***** EXTRACTED ENTRIES
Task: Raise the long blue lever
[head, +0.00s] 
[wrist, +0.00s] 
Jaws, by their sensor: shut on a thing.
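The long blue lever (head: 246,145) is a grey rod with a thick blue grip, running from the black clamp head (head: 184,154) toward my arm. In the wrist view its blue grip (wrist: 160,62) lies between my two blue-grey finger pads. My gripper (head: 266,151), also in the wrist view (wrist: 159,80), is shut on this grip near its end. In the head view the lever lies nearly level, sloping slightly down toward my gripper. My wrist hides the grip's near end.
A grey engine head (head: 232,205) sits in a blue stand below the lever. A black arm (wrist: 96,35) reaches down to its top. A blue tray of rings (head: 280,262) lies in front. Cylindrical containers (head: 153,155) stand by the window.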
**********
***** EXTRACTED ENTRIES
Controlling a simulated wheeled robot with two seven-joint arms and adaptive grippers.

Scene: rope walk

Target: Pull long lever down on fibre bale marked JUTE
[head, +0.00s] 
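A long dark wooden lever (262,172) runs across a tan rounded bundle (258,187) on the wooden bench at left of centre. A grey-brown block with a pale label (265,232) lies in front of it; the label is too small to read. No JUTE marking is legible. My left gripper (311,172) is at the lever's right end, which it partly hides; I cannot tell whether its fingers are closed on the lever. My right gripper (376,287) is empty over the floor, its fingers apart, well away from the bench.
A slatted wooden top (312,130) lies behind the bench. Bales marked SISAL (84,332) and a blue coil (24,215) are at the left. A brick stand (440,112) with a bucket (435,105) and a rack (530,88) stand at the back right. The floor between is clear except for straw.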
**********
***** EXTRACTED ENTRIES
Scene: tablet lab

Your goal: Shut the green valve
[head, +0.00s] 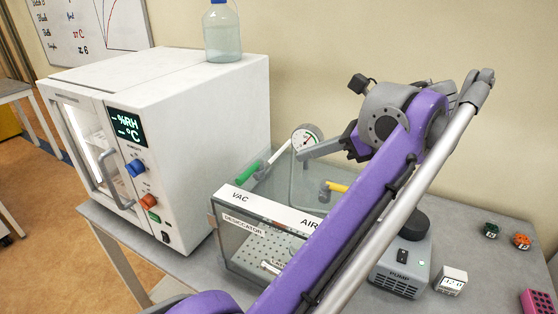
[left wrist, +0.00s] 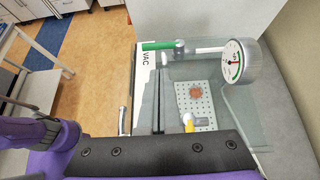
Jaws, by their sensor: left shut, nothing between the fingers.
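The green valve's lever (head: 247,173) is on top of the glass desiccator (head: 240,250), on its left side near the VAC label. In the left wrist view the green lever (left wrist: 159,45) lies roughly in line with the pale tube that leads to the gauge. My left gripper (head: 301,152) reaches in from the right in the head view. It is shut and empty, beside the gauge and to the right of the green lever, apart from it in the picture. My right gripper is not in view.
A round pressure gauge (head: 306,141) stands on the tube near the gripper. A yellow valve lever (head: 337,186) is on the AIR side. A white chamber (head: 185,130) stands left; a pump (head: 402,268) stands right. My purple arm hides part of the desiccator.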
**********
### PROBLEM
Above are the entries. Output exactly the lines beginning with the line that has "Task: Raise the long blue lever" and ending with the line that has "[wrist, +0.00s]".

### OUTPUT BELOW
Task: Raise the long blue lever
[head, +0.00s] 
[wrist, +0.00s] 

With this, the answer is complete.